L.V. : Ce que l’on constate, c’est que, dans la mesure de la productivité, tous les emplois les plus prestigieux, qui s’accompagnent de pouvoir, sont réputés plus productifs. Il y a là quelque chose de l’ordre de l’autoréalisation, c’est-à-dire que, parce que l’on est à un poste de pouvoir, on va vous attribuer beaucoup plus de mérite productif. 

Typiquement, dans un duo au travail, s’il y a une personne en position de pouvoir et l’autre personne en dessous, si ça se trouve cette dernière, par exemple une secrétaire, travaille mieux et plus et a plus de mérite productif que l’autre. Mais la productivité ne lui sera pas attribuée. 

On attribue finalement de manière assez arbitraire, dans tout travail collectif, le maximum de la productivité aux personnes qui ont le plus de pouvoir. Preuve qu’encore une fois, cela reflète un rapport de force. 

Le busyness 

L : La productivité est devenue, j’emploie l’expression d’un journaliste qui a écrit un autre livre sur les bullshit jobs, Nicolas Kayser-Bril, un « cache-caste ». 

Depuis que l’on n’est plus dans l’Ancien Régime, où les privilèges sont hérités de manière très transparente (fils de noble, etc..), les privilèges hérités doivent être cachés. 

Et il faut le cacher derrière le travail. 

Dans les greedy jobs dont on parlait précédemment, il y a une reproduction sociale très forte.
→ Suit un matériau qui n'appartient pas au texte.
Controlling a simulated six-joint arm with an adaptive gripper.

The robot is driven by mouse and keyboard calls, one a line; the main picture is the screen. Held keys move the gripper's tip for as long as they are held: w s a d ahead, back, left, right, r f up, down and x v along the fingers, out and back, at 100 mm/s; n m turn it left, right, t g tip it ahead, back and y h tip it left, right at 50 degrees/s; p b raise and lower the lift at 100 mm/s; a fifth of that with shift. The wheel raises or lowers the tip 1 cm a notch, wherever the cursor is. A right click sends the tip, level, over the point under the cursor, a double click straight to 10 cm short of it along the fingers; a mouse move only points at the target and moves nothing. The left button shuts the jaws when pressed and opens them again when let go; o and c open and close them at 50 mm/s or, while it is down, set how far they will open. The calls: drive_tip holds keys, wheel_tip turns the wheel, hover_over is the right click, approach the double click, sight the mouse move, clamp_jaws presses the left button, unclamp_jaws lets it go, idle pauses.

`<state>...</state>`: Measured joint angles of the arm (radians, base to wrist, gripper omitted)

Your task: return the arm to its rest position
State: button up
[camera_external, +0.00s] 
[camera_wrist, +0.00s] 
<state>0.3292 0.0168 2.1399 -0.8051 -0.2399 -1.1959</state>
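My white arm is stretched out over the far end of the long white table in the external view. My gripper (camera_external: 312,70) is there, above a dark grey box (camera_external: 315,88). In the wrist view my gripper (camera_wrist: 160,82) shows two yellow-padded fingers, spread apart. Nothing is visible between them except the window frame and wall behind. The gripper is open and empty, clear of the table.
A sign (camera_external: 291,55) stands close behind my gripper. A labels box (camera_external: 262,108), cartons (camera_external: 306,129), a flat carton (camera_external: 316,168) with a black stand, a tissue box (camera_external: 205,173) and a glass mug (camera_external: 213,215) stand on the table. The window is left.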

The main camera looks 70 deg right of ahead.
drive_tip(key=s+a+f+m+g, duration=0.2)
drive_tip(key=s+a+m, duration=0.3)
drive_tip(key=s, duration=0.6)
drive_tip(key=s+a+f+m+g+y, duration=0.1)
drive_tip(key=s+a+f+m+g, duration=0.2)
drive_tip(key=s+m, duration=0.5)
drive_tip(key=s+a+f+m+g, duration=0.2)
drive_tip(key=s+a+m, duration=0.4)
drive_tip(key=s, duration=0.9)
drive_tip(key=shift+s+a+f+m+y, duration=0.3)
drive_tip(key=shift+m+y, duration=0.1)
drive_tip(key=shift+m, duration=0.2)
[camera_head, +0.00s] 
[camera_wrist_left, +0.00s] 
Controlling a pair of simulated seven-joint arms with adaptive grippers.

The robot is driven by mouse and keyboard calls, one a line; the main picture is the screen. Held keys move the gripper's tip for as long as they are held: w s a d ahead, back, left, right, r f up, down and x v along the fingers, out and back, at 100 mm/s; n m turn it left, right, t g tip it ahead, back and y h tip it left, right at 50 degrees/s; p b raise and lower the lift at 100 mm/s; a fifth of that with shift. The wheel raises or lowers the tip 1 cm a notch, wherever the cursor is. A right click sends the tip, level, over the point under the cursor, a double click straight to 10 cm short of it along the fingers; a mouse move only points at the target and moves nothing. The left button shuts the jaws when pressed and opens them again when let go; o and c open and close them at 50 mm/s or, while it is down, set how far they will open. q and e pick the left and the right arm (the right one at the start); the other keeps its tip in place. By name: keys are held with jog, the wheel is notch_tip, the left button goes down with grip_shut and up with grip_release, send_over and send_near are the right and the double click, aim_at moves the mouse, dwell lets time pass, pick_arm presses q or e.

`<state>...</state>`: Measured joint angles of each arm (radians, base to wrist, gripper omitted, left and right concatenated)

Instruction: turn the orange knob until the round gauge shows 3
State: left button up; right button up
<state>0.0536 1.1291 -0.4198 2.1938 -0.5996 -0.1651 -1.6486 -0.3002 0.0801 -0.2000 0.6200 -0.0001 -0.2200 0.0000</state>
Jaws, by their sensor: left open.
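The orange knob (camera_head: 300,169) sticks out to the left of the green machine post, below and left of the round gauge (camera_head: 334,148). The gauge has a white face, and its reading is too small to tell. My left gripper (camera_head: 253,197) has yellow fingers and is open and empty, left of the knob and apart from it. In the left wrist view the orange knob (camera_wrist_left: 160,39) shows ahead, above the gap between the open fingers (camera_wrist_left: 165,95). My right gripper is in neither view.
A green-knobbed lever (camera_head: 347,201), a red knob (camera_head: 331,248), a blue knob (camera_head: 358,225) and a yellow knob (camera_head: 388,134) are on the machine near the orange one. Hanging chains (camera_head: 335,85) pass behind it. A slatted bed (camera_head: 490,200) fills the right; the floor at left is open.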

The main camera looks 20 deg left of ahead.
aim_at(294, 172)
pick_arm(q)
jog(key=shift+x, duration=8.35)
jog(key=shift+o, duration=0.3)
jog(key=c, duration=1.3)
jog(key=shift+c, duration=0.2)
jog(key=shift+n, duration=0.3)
Tous les emplois qui sont très bien rémunérés, il n’y a (presque) que des blancs, que des hommes, que certains milieux sociaux et certains parcours. C’est très homogène du point de vue social, il n’y a pas vraiment de méritocratie.

Mais culturellement, en tant que société, on ne l’assume pas. On voudrait vivre dans une méritocratie, donc on le cache derrière le travail. 

Pour assumer ces privilèges, pour se sentir une personne valable, il faut que l’on soit productif. La productivité s’immisce partout, et pour nous, cela veut juste dire être occupé tout le temps. Être très occupé, cela veut dire que l’on a probablement un greedy job, donc on est probablement une personne très puissante, géniale, etc., et privilégiée. 

Derrière ce busyness, le fait d’être occupé tout le temps devient un symbole de prestige. Par exemple, avoir une boîte mail qui déborde veut dire que tu es très sollicité, que tu es probablement très important, probablement aussi haut dans la hiérarchie, parce que tu vas être plus sollicité, etc. 

L’expression est status symbol en anglais, être sous l’eau est un status symbol, un symbole de statut. 

Les creative jobs 

L.V. : La créativité est un peu la nouvelle productivité. Souvent, quand je commence à parler de ma critique de la productivité, on me dit que ce n’est pas ça qui est intéressant, que ce qui compte est la créativité. 

On retrouve exactement les mêmes discours, les mêmes biais de genre, les mêmes problèmes en fait derrière tout ce qu’il y a de créatif par rapport à, derrière, ce que l’on appelait productif. 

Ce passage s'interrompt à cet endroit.